= REQUEST =
Begin with the line that contains "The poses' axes", end with the line that contains "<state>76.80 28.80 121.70", and extract exactly that stretch of lines.
|---|
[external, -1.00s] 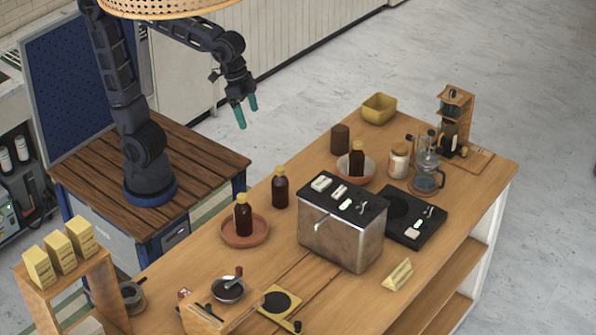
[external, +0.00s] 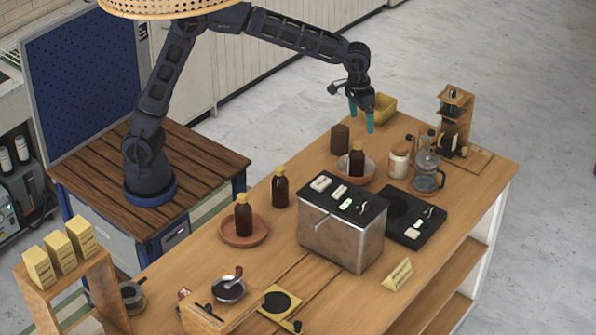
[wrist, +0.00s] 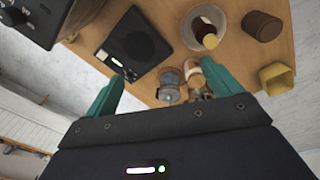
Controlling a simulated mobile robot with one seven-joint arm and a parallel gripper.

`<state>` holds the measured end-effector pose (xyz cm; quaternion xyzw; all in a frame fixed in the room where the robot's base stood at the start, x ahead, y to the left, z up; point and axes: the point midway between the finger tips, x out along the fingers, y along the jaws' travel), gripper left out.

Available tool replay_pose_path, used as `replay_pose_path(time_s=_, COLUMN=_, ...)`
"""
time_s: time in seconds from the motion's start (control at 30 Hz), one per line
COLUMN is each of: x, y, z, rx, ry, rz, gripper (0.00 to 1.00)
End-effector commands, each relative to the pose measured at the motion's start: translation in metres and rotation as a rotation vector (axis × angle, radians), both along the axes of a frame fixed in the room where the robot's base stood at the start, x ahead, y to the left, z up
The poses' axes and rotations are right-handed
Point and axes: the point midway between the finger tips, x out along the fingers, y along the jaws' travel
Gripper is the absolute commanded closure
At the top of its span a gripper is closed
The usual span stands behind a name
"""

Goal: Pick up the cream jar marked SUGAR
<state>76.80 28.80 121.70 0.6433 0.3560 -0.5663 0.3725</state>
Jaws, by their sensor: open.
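The cream jar (external: 399,163) with an orange-brown lid stands on the wooden counter, between the bowl and the glass coffee server. Its label is too small to read. In the wrist view its top (wrist: 212,70) shows at the inner edge of the right finger, which partly hides it. My gripper (external: 361,119) is open and empty, with teal fingers pointing down. In the external view it appears above the counter's far side, up and left of the jar. In the wrist view the gripper (wrist: 163,76) has the glass server between its fingertips.
A brown canister (external: 340,139), a bowl (external: 370,174) holding a dark bottle (external: 357,159), and a yellow container (external: 383,107) stand near the jar. The glass server (external: 427,172) is right of it. A steel machine (external: 342,237) and black scale (external: 405,229) are nearer the camera.

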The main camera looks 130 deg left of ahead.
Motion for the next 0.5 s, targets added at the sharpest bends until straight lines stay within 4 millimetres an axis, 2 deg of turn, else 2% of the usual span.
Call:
|---|
= COMPLETE OUTPUT =
The poses' axes and rotations are right-handed
Point and axes: the point midway between the finger tips, x out along the fingers, y along the jaws' travel
Gripper is the absolute commanded closure
At the top of its span a gripper is closed
The usual span stands behind a name
"""

Goal: Pick up the cream jar marked SUGAR
<state>76.80 28.80 121.70 0.6433 0.3560 -0.5663 0.3725</state>

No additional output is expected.